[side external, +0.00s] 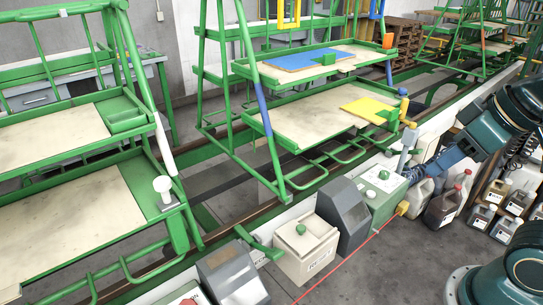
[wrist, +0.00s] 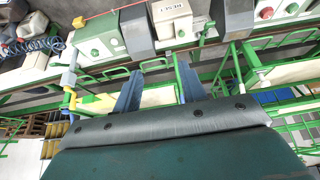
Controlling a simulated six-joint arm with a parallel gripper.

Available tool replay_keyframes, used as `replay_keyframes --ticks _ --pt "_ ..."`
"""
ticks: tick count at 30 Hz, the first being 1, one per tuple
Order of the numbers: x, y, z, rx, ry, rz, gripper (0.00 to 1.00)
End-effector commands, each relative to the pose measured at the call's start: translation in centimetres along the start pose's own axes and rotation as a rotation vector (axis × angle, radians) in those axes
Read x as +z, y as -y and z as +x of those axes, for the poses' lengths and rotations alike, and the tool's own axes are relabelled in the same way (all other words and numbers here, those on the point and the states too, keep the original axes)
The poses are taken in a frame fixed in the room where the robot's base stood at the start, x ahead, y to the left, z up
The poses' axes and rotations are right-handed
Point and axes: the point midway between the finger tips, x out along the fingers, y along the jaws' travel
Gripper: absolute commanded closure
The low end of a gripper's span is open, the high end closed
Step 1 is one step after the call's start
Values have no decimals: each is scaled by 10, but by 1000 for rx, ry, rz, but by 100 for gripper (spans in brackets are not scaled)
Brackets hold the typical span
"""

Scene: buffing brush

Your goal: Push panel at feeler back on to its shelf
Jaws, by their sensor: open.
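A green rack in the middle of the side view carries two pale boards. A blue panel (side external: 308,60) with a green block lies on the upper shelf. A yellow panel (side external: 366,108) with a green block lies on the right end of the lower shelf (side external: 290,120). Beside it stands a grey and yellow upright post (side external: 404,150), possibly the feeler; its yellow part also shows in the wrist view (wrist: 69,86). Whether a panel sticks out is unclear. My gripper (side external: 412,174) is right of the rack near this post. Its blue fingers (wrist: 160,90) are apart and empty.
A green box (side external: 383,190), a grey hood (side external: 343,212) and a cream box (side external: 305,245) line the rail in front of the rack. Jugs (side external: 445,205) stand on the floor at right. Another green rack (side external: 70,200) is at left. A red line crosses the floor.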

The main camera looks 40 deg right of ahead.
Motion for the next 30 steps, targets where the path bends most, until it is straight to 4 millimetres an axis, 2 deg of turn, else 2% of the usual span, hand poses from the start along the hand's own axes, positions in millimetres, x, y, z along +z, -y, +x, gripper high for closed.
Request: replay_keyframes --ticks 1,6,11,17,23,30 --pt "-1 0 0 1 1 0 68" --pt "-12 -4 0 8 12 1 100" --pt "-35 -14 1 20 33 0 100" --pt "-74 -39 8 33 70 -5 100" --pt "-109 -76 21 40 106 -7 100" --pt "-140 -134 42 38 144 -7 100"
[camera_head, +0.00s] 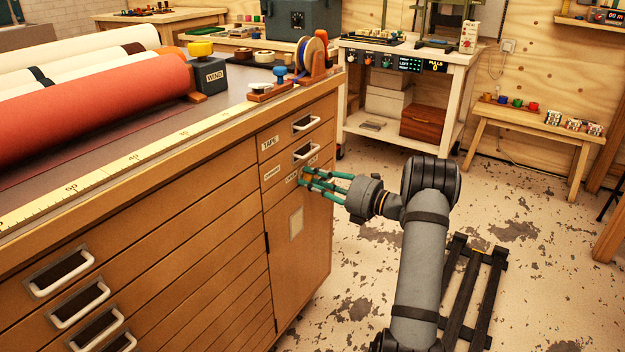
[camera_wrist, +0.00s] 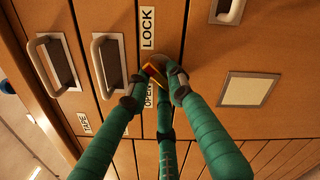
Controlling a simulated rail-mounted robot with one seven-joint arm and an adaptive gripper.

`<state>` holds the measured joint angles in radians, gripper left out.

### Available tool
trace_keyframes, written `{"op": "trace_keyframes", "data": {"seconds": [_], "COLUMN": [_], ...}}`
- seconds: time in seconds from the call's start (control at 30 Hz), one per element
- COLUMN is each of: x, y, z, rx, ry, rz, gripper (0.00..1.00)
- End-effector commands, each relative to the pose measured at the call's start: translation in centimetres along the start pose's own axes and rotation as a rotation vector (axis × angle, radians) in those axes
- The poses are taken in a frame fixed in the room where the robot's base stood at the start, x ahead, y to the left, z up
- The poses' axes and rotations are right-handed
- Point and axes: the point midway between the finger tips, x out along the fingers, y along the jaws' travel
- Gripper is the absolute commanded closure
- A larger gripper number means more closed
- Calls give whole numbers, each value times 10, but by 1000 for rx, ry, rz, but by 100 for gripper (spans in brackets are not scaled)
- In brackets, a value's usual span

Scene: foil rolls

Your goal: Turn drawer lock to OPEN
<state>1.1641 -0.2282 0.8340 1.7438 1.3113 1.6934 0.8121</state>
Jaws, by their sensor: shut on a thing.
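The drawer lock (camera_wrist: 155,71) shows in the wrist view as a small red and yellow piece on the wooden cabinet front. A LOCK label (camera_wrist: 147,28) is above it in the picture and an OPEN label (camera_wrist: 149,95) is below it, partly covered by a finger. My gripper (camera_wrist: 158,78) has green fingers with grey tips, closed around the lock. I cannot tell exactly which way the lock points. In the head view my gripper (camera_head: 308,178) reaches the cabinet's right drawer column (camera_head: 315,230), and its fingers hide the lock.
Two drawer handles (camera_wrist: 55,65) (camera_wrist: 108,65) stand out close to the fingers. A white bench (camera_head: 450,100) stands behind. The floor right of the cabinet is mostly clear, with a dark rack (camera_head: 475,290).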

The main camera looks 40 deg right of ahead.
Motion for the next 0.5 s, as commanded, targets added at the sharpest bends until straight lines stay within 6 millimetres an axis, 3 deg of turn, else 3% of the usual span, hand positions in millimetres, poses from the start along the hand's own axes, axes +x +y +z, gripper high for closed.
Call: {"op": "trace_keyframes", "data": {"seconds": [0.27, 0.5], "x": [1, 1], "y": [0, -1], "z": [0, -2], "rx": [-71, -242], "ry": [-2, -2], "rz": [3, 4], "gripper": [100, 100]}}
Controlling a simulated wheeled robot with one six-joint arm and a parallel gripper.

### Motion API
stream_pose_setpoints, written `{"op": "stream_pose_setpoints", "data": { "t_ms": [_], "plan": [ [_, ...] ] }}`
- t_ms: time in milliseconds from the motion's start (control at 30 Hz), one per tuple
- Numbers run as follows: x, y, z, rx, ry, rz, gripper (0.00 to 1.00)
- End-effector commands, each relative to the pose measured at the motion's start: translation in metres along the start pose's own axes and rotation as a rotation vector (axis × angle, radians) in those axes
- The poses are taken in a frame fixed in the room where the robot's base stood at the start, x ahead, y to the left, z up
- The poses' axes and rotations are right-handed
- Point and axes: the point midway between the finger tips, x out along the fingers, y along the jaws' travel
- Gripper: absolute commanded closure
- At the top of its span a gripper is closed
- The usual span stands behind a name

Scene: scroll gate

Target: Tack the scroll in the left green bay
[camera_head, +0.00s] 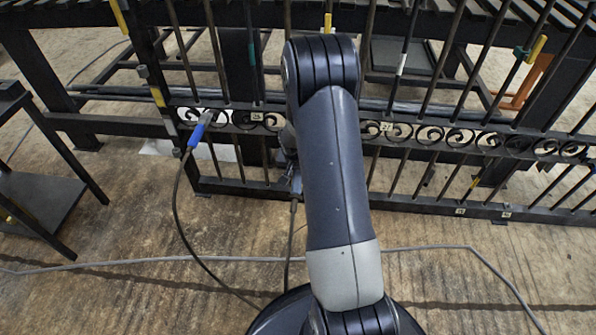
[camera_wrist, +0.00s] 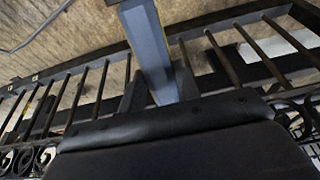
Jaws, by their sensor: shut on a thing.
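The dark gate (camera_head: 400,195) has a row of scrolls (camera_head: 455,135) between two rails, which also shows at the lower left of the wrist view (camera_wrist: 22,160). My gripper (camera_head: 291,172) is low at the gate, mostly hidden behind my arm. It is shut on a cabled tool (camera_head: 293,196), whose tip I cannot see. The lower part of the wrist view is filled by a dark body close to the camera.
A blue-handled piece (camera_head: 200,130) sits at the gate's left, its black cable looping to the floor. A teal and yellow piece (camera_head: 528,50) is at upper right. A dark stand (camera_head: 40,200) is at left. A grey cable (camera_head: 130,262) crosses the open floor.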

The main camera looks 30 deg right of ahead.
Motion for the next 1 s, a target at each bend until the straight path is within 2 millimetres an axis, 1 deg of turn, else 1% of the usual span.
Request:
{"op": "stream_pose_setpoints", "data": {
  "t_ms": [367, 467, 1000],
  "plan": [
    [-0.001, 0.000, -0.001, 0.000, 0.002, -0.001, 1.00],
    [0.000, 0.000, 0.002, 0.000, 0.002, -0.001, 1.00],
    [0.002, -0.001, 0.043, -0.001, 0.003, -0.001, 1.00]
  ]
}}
════════════════════
Given request:
Reproduce the data verbatim. Do not carry any picture into the copy.

Result for this exercise:
[side external, +0.00s] 
[wrist, +0.00s] 
Controlling a simulated six-joint arm with a parallel gripper.

Available tool replay_keyframes, used as `replay_keyframes --ticks _ --pt "_ ..."`
"""
ticks: tick count at 30 Hz, the first being 1, one per tuple
Order of the numbers: x, y, z, rx, ry, rz, gripper (0.00 to 1.00)
End-effector commands, each relative to the pose measured at the call's start: translation in centimetres along the start pose's own axes and rotation as a rotation vector (axis × angle, radians) in those axes
Read x as +z, y as -y and z as +x of those axes, for the poses' lengths and rotations alike, and the tool's own axes are relabelled in the same way (all other words and numbers here, those on the point and the states too, keep the original axes)
The poses are taken in a frame fixed in the room where the robot's base stood at the start, x ahead, y to the left, z up
The poses' axes and rotations are right-handed
Point and axes: the point midway between the finger tips, x out along the fingers, y along the jaws' travel
Gripper: absolute commanded closure
The low end of a gripper's span is open, the high end closed
Step 1 is one step after the call's start
Values have no decimals: each is scaled by 10, but by 1000 for rx, ry, rz, but by 100 for gripper (spans in brackets are not scaled)
Brackets hold the typical span
"""

Scene: buffing brush

Your goal: Push panel at feeler back on to its shelf
Jaws, by their sensor: open.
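A green rack in the middle of the side view carries two pale boards. A blue panel (side external: 308,60) with a green block lies on the upper shelf. A yellow panel (side external: 366,108) with a green block lies on the right end of the lower shelf (side external: 290,120). Beside it stands a grey and yellow upright post (side external: 404,150), possibly the feeler; its yellow part also shows in the wrist view (wrist: 69,86). Whether a panel sticks out is unclear. My gripper (side external: 412,174) is right of the rack near this post. Its blue fingers (wrist: 160,90) are apart and empty.
A green box (side external: 383,190), a grey hood (side external: 343,212) and a cream box (side external: 305,245) line the rail in front of the rack. Jugs (side external: 445,205) stand on the floor at right. Another green rack (side external: 70,200) is at left. A red line crosses the floor.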

The main camera looks 40 deg right of ahead.
Motion for the next 30 steps, targets where the path bends most, until it is straight to 4 millimetres an axis, 2 deg of turn, else 2% of the usual span, hand poses from the start along the hand's own axes, positions in millimetres, x, y, z along +z, -y, +x, gripper high for closed.
Request: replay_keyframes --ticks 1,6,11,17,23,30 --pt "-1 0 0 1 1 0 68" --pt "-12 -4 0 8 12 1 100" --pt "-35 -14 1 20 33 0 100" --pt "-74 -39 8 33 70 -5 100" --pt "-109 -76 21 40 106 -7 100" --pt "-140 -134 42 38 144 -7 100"
[camera_head, +0.00s] 
[camera_wrist, +0.00s] 
Controlling a simulated rail-mounted robot with one seven-joint arm and an adaptive gripper.

`<state>` holds the measured joint angles in radians, gripper left out.

### Available tool
trace_keyframes, written `{"op": "trace_keyframes", "data": {"seconds": [_], "COLUMN": [_], ...}}`
- seconds: time in seconds from the call's start (control at 30 Hz), one per element
- COLUMN is each of: x, y, z, rx, ry, rz, gripper (0.00..1.00)
- End-effector commands, each relative to the pose measured at the call's start: translation in centimetres along the start pose's own axes and rotation as a rotation vector (axis × angle, radians) in those axes
- The poses are taken in a frame fixed in the room where the robot's base stood at the start, x ahead, y to the left, z up
- The poses' axes and rotations are right-handed
- Point and axes: the point midway between the finger tips, x out along the fingers, y along the jaws' travel
- Gripper is the absolute commanded closure
- A larger gripper number means more closed
- Calls give whole numbers, each value times 10, but by 1000 for rx, ry, rz, but by 100 for gripper (spans in brackets are not scaled)
- In brackets, a value's usual span

Scene: foil rolls

Your goal: Turn drawer lock to OPEN
<state>1.1641 -0.2282 0.8340 1.7438 1.3113 1.6934 0.8121</state>
Jaws, by their sensor: shut on a thing.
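The drawer lock (camera_wrist: 155,71) shows in the wrist view as a small red and yellow piece on the wooden cabinet front. A LOCK label (camera_wrist: 147,28) is above it in the picture and an OPEN label (camera_wrist: 149,95) is below it, partly covered by a finger. My gripper (camera_wrist: 158,78) has green fingers with grey tips, closed around the lock. I cannot tell exactly which way the lock points. In the head view my gripper (camera_head: 308,178) reaches the cabinet's right drawer column (camera_head: 315,230), and its fingers hide the lock.
Two drawer handles (camera_wrist: 55,65) (camera_wrist: 108,65) stand out close to the fingers. A white bench (camera_head: 450,100) stands behind. The floor right of the cabinet is mostly clear, with a dark rack (camera_head: 475,290).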

The main camera looks 40 deg right of ahead.
Motion for the next 0.5 s, as commanded, targets added at the sharpest bends until straight lines stay within 6 millimetres an axis, 3 deg of turn, else 3% of the usual span, hand positions in millimetres, poses from the start along the hand's own axes, axes +x +y +z, gripper high for closed.
Call: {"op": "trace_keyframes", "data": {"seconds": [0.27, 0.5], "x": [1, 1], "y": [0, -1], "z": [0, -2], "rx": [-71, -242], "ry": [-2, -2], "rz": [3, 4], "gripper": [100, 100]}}
Controlling a simulated wheeled robot with one six-joint arm and a parallel gripper.

### Motion API
stream_pose_setpoints, written `{"op": "stream_pose_setpoints", "data": { "t_ms": [_], "plan": [ [_, ...] ] }}`
- t_ms: time in milliseconds from the motion's start (control at 30 Hz), one per tuple
- Numbers run as follows: x, y, z, rx, ry, rz, gripper (0.00 to 1.00)
- End-effector commands, each relative to the pose measured at the motion's start: translation in metres along the start pose's own axes and rotation as a rotation vector (axis × angle, radians) in those axes
- The poses are taken in a frame fixed in the room where the robot's base stood at the start, x ahead, y to the left, z up
- The poses' axes and rotations are right-handed
- Point and axes: the point midway between the finger tips, x out along the fingers, y along the jaws' travel
- Gripper: absolute commanded closure
- At the top of its span a gripper is closed
- The usual span stands behind a name

Scene: scroll gate

Target: Tack the scroll in the left green bay
[camera_head, +0.00s] 
[camera_wrist, +0.00s] 
Jaws, by their sensor: shut on a thing.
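The dark gate (camera_head: 400,195) has a row of scrolls (camera_head: 455,135) between two rails, which also shows at the lower left of the wrist view (camera_wrist: 22,160). My gripper (camera_head: 291,172) is low at the gate, mostly hidden behind my arm. It is shut on a cabled tool (camera_head: 293,196), whose tip I cannot see. The lower part of the wrist view is filled by a dark body close to the camera.
A blue-handled piece (camera_head: 200,130) sits at the gate's left, its black cable looping to the floor. A teal and yellow piece (camera_head: 528,50) is at upper right. A dark stand (camera_head: 40,200) is at left. A grey cable (camera_head: 130,262) crosses the open floor.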

The main camera looks 30 deg right of ahead.
Motion for the next 1 s, a target at each bend until the straight path is within 2 millimetres an axis, 1 deg of turn, else 1% of the usual span.
Request:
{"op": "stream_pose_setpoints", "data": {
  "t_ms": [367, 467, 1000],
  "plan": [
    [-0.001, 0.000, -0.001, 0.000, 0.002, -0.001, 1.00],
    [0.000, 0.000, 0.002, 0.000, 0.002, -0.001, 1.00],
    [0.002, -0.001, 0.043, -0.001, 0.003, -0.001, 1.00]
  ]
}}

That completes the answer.